→ **Goal**:
Reproduce the listing below without any change.

→ **Supplied records**:
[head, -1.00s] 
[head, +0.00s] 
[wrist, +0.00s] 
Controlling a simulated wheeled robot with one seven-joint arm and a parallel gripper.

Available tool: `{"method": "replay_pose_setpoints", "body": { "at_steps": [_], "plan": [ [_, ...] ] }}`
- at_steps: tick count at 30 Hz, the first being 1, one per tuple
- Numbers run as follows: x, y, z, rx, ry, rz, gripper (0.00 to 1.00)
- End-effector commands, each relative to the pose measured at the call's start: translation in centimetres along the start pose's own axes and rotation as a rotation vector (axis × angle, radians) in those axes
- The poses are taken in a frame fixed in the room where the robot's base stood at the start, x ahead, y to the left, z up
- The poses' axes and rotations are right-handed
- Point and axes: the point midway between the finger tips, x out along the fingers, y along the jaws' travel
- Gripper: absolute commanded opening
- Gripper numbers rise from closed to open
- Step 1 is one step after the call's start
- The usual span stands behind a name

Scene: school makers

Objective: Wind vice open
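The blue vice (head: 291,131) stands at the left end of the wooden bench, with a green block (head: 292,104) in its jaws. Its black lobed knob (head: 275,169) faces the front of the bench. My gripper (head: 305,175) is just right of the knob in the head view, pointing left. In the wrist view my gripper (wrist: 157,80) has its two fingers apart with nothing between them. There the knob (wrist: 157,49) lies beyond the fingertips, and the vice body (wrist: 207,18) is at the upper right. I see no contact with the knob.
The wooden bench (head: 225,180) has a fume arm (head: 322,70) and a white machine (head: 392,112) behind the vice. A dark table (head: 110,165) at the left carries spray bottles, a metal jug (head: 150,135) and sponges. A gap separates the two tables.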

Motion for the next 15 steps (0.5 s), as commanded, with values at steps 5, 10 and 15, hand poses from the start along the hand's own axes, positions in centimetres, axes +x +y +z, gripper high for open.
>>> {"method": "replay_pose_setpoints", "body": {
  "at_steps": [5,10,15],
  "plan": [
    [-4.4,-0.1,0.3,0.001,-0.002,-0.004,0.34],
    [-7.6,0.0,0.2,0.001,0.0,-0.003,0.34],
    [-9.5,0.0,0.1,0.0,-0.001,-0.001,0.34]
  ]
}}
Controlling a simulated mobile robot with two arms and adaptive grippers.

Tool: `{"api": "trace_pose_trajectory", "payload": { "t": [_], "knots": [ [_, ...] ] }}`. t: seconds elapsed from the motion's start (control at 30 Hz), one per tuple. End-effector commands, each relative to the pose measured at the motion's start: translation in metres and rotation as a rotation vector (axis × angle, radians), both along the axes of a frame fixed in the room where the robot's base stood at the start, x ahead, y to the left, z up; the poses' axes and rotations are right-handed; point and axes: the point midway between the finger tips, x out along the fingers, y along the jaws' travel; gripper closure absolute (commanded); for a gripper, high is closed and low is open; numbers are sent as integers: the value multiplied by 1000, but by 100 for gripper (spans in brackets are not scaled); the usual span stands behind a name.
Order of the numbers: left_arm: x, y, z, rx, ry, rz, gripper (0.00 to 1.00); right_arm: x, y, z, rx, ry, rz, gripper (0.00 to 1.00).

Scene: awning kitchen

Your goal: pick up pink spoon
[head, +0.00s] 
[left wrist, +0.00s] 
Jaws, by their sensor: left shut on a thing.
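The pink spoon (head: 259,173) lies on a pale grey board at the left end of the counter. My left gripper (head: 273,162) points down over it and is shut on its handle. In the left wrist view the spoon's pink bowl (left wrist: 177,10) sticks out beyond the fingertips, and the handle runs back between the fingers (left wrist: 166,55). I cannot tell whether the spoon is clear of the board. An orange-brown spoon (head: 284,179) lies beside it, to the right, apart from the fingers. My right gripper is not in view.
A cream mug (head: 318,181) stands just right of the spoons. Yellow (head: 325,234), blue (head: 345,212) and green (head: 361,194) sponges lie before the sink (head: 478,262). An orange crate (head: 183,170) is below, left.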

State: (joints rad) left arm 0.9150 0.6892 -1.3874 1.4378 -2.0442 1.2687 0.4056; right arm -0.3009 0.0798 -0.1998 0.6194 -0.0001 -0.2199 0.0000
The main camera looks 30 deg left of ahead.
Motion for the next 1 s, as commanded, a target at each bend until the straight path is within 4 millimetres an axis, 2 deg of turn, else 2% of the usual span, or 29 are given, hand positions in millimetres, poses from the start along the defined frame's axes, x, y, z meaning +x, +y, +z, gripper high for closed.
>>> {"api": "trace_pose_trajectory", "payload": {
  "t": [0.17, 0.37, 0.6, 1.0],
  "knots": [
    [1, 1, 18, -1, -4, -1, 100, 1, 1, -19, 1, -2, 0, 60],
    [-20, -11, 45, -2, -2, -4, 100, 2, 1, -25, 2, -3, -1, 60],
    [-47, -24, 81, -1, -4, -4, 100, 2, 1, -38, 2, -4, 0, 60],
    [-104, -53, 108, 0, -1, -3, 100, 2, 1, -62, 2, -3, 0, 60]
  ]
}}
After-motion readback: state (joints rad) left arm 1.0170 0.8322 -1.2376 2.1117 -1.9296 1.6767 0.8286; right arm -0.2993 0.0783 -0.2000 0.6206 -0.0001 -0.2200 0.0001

→ **Solution for this exercise**:
[head, -1.00s] 
[head, +0.00s] 
[wrist, +0.00s] 
Controlling a simulated wheeled robot with one seven-joint arm and a parallel gripper.

Available tool: `{"method": "replay_pose_setpoints", "body": { "at_steps": [_], "plan": [ [_, ...] ] }}`
- at_steps: tick count at 30 Hz, the first being 1, one per tuple
- Numbers run as follows: x, y, z, rx, ry, rz, gripper (0.00 to 1.00)
- End-effector commands, each relative to the pose measured at the call's start: translation in centimetres along the start pose's own axes and rotation as a rotation vector (axis × angle, radians) in those axes
- The poses are taken in a frame fixed in the room where the robot's base stood at the start, x ahead, y to the left, z up
- The poses' axes and rotations are right-handed
- Point and axes: the point midway between the finger tips, x out along the fingers, y along the jaws' travel
- Gripper: absolute commanded opening
- Gripper numbers rise from closed to open
- Step 1 is one step after the call's start
- The usual span stands behind a name

Scene: school makers

Objective: Wind vice open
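The blue vice (head: 291,131) stands at the left end of the wooden bench, with a green block (head: 292,104) in its jaws. Its black lobed knob (head: 275,169) faces the front of the bench. My gripper (head: 305,175) is just right of the knob in the head view, pointing left. In the wrist view my gripper (wrist: 157,80) has its two fingers apart with nothing between them. There the knob (wrist: 157,49) lies beyond the fingertips, and the vice body (wrist: 207,18) is at the upper right. I see no contact with the knob.
The wooden bench (head: 225,180) has a fume arm (head: 322,70) and a white machine (head: 392,112) behind the vice. A dark table (head: 110,165) at the left carries spray bottles, a metal jug (head: 150,135) and sponges. A gap separates the two tables.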

Motion for the next 15 steps (0.5 s), as commanded, with values at steps 5, 10 and 15, hand poses from the start along the hand's own axes, positions in centimetres, axes +x +y +z, gripper high for open.
>>> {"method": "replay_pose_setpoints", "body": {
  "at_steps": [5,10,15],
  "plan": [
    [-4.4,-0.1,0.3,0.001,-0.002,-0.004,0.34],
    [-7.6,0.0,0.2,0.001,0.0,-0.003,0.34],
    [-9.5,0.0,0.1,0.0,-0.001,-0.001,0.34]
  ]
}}
Controlling a simulated mobile robot with two arms and adaptive grippers.

Tool: `{"api": "trace_pose_trajectory", "payload": { "t": [_], "knots": [ [_, ...] ] }}`. t: seconds elapsed from the motion's start (control at 30 Hz), one per tuple. End-effector commands, each relative to the pose measured at the motion's start: translation in metres and rotation as a rotation vector (axis × angle, radians), both along the axes of a frame fixed in the room where the robot's base stood at the start, x ahead, y to the left, z up; the poses' axes and rotations are right-handed; point and axes: the point midway between the finger tips, x out along the fingers, y along the jaws' travel; gripper closure absolute (commanded); for a gripper, high is closed and low is open; numbers are sent as integers: the value multiplied by 1000, but by 100 for gripper (spans in brackets are not scaled); the usual span stands behind a name.
Order of the numbers: left_arm: x, y, z, rx, ry, rz, gripper (0.00 to 1.00); right_arm: x, y, z, rx, ry, rz, gripper (0.00 to 1.00).

Scene: awning kitchen

Your goal: pick up pink spoon
[head, +0.00s] 
[left wrist, +0.00s] 
Jaws, by their sensor: left shut on a thing.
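The pink spoon (head: 259,173) lies on a pale grey board at the left end of the counter. My left gripper (head: 273,162) points down over it and is shut on its handle. In the left wrist view the spoon's pink bowl (left wrist: 177,10) sticks out beyond the fingertips, and the handle runs back between the fingers (left wrist: 166,55). I cannot tell whether the spoon is clear of the board. An orange-brown spoon (head: 284,179) lies beside it, to the right, apart from the fingers. My right gripper is not in view.
A cream mug (head: 318,181) stands just right of the spoons. Yellow (head: 325,234), blue (head: 345,212) and green (head: 361,194) sponges lie before the sink (head: 478,262). An orange crate (head: 183,170) is below, left.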

State: (joints rad) left arm 0.9150 0.6892 -1.3874 1.4378 -2.0442 1.2687 0.4056; right arm -0.3009 0.0798 -0.1998 0.6194 -0.0001 -0.2199 0.0000
The main camera looks 30 deg left of ahead.
Motion for the next 1 s, as commanded, a target at each bend until the straight path is within 4 millimetres an axis, 2 deg of turn, else 2% of the usual span, or 29 are given, hand positions in millimetres, poses from the start along the defined frame's axes, x, y, z meaning +x, +y, +z, gripper high for closed.
>>> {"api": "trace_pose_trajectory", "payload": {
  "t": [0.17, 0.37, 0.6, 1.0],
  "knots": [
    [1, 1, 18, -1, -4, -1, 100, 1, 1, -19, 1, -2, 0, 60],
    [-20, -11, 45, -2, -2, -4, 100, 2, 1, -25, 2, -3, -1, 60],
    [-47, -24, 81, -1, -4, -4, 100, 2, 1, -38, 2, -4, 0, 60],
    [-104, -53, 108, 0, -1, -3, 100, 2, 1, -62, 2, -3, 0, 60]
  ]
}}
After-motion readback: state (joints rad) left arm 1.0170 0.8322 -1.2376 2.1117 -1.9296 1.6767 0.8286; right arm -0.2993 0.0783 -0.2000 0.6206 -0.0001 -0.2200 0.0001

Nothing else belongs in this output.